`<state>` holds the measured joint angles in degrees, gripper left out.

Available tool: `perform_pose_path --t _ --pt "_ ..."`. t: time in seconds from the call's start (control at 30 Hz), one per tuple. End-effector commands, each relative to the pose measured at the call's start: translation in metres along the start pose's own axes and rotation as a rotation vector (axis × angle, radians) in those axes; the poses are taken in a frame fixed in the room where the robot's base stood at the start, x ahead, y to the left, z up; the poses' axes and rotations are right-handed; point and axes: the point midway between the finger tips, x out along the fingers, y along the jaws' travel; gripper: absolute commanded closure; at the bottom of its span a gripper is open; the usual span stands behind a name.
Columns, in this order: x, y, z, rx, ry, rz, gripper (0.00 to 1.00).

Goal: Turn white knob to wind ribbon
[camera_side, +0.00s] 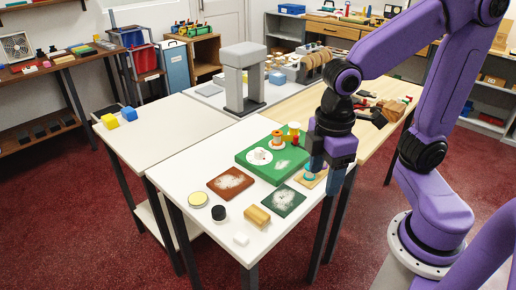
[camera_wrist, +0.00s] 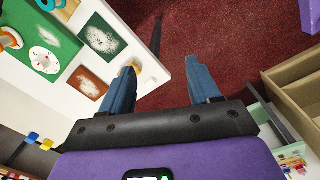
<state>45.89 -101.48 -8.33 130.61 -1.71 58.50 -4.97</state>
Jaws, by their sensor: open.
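A green board (camera_side: 247,165) lies on the white table. On it is a round white disc (camera_side: 259,156), which looks like the white knob; its details are too small to tell. It also shows in the wrist view (camera_wrist: 43,60), left of my fingers. An orange spool (camera_side: 277,139) stands behind the disc on the board; I cannot make out any ribbon. My gripper (camera_side: 322,178) is open and empty, with blue fingers pointing down near the table's right edge. In the wrist view the gripper (camera_wrist: 160,66) is apart from the board, with floor between its fingertips.
A grey stand (camera_side: 243,80) rises behind. The left table is mostly clear.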

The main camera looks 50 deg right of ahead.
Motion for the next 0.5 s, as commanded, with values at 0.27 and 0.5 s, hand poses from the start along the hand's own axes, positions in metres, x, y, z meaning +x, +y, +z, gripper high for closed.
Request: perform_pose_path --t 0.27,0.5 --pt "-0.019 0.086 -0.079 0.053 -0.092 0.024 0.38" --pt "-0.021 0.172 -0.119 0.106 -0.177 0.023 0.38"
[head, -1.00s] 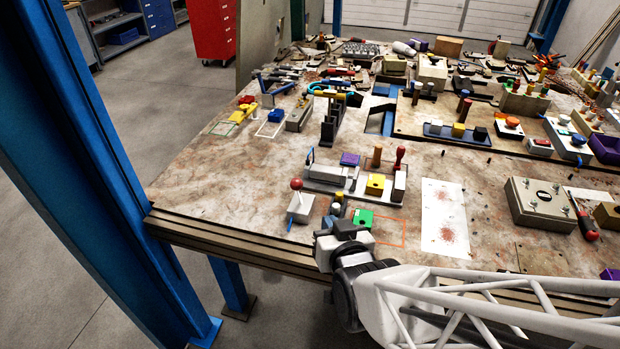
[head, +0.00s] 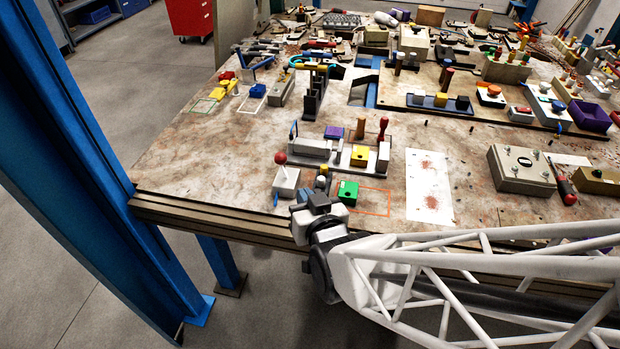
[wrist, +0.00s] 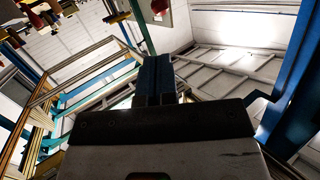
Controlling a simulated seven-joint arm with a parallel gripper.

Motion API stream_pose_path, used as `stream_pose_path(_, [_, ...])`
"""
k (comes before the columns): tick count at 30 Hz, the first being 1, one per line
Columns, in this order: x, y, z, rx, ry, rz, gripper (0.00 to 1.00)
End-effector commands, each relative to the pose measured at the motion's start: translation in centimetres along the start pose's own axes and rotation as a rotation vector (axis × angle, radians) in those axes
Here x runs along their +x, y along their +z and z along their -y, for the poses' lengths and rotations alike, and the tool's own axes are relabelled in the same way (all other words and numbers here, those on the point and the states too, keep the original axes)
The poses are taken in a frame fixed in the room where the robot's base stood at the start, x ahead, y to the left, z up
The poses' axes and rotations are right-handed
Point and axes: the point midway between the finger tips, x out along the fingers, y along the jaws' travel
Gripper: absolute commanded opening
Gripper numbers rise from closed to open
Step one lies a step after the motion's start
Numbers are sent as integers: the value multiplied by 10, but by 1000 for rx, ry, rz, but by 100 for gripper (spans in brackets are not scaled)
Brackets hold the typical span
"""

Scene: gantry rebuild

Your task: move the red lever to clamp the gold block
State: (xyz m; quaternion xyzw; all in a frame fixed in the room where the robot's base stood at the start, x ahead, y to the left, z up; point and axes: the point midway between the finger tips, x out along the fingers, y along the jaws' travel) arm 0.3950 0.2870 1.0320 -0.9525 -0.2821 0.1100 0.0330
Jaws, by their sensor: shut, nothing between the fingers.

•••••

Every line from the one containing "Scene: gantry rebuild" through the last line of the entries must be written out verbatim, and no other line.

Scene: gantry rebuild

Your task: move the red lever to clamp the gold block
State: (xyz m; quaternion xyzw; all in a frame fixed in the room where the robot's base stood at the start, x ahead, y to the left, z up; point and axes: the point midway between the finger tips, x out along the fingers, y along the jaws' travel) arm 0.3950 0.2870 1.0320 -0.9525 -0.2821 0.1100 0.0330
Jaws, by their sensor: shut, nothing between the fingers.

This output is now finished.